Mr Austen said there were long stretches of the highway that forced drivers to slow down to 60 kilometres per hour for safety.

“Potholes, narrow, high walls. [There’s] not enough rest stops for truck drivers either,” Mr Austen said.

“If you’ve got a pullover bay it’s right on the highway. Imagine trying to sleep right beside the road with trucks screaming past you all night.”

The inland freight route runs from Charters Towers in north Queensland to the New South Wales border town Mungindi.   (Supplied: Infrastructure Australia )

Mr Austen said the entire length of the route needed work and some sections were worse than dirt roads.

“Honestly, the dirt around Clermont is a lot better than all the bitumen the whole rest of the way,”

he said.

“I understand that it is a big project, but if you don’t do anything to it you’re going to fall behind.”

As north Queensland’s flooding disaster unfolded in early February it took the loss of just two bridges to grind freight to a halt.

First the Ollera Creek bridge between Townsville and Ingham on the Bruce Highway collapsed, cutting the coastal route.

Then the Macrossan Bridge on the Flinders Highway near Charters Towers was engulfed by the swollen Burdekin River, cutting off the coast from the inland route.

When the Gregory Developmental Road also closed so did any hope of moving produce south.

Joe Moro grows mangoes near Mareeba in Far North Queensland and relies on the Bruce Highway to get his fruit to southern markets.

But when it gets cut he uses the inland freight route, which he said should be considered a Road of Strategic Importance and extended further north.

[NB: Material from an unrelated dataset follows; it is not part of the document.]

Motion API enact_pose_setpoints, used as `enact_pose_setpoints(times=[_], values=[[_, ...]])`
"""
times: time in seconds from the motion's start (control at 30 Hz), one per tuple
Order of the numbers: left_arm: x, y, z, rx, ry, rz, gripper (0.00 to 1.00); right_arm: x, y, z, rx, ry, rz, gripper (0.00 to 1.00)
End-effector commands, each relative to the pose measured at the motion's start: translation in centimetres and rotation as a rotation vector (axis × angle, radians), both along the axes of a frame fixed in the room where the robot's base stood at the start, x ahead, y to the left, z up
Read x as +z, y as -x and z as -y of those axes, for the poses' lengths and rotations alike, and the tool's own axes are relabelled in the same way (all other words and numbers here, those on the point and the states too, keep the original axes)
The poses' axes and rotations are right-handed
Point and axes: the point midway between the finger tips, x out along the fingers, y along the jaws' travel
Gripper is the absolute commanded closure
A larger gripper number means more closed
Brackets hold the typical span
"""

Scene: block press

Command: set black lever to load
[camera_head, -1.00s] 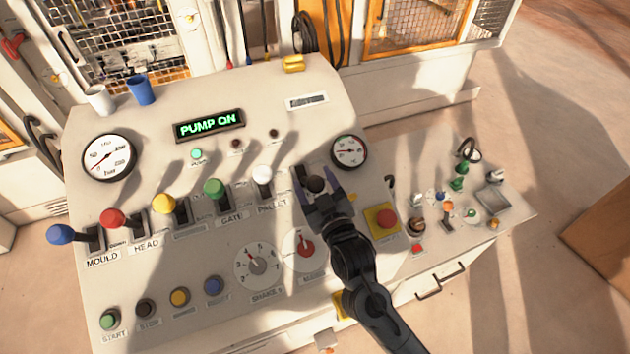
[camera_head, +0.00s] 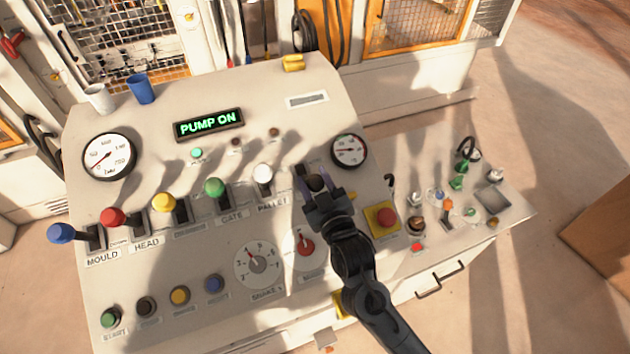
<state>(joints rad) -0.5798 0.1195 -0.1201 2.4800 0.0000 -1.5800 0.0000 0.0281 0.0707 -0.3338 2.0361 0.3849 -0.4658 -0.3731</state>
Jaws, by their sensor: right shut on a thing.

“It basically [would] put a backbone to Queensland so that when these things happen you can move around it,”

he said.

This time he was lucky, having finished picking the crop before the rain started, but he worried about what the next severe storm would bring.

Mango grower Joe Moro wants the inland freight route extended further north. (ABC News: Brendan Mounter)

“The Bruce Highway needs to be made safe for people to drive on but I don’t believe that, in reality, it will ever be flood proof,” he said.

“There’s always going to be an event that stops traffic and causes damage.”

Political pothole

When Queensland Labor made its $200 million election commitment it immediately sought $800 million from the federal government under existing 80:20 joint funding arrangements.

In its first federal budget after the state election on May 11, 2021 — five days after then-prime minister Scott Morrison was secretly sworn into the treasury portfolio — the coalition promised the first half of its share.

The second $400m was promised in the March 2022 budget, two months before the coalition lost the election and Anthony Albanese became prime minister.

In a statement, a spokesperson for Infrastructure Minister Cathering King said the federal government provided $720 million for construction funding for the inland freight route in the 2024-25 budget.

Queensland Transport and Main Roads Minister Brent Mickelberg said there’s been no detailed plan done.  (ABC News)

“We are working with our delivery partners, the Queensland government, which began early works in last year,” the spokesperson said.

The $107 million early works package facilitated bridge, culvert, and widening work around Belyando and Injune in preparation for upgrades to the inland route.

The $107 million early works package funded preparation work ahead of upgrades to the inland freight route. (Supplied: Queensland government)

But Mr Mickelberg said most of the work done so far was planning and design despite all of the federal money needing to be spent by 2028.

“Hopefully meaningful work will commence this calendar year,”

Mr Moro said.

“The plan is to have that work finished by the end of June 2028.”

He said he had discussed extending the inland freight route further north with the prime minister but sections near Rolleston, between Charters Towers and the Belyando Crossing through Clermont, were the top priorities.

“I think realistically we need to be looking at extending this route through to Cairns,” he said.

“We just need to get on with the job of building the upgrades that are required.”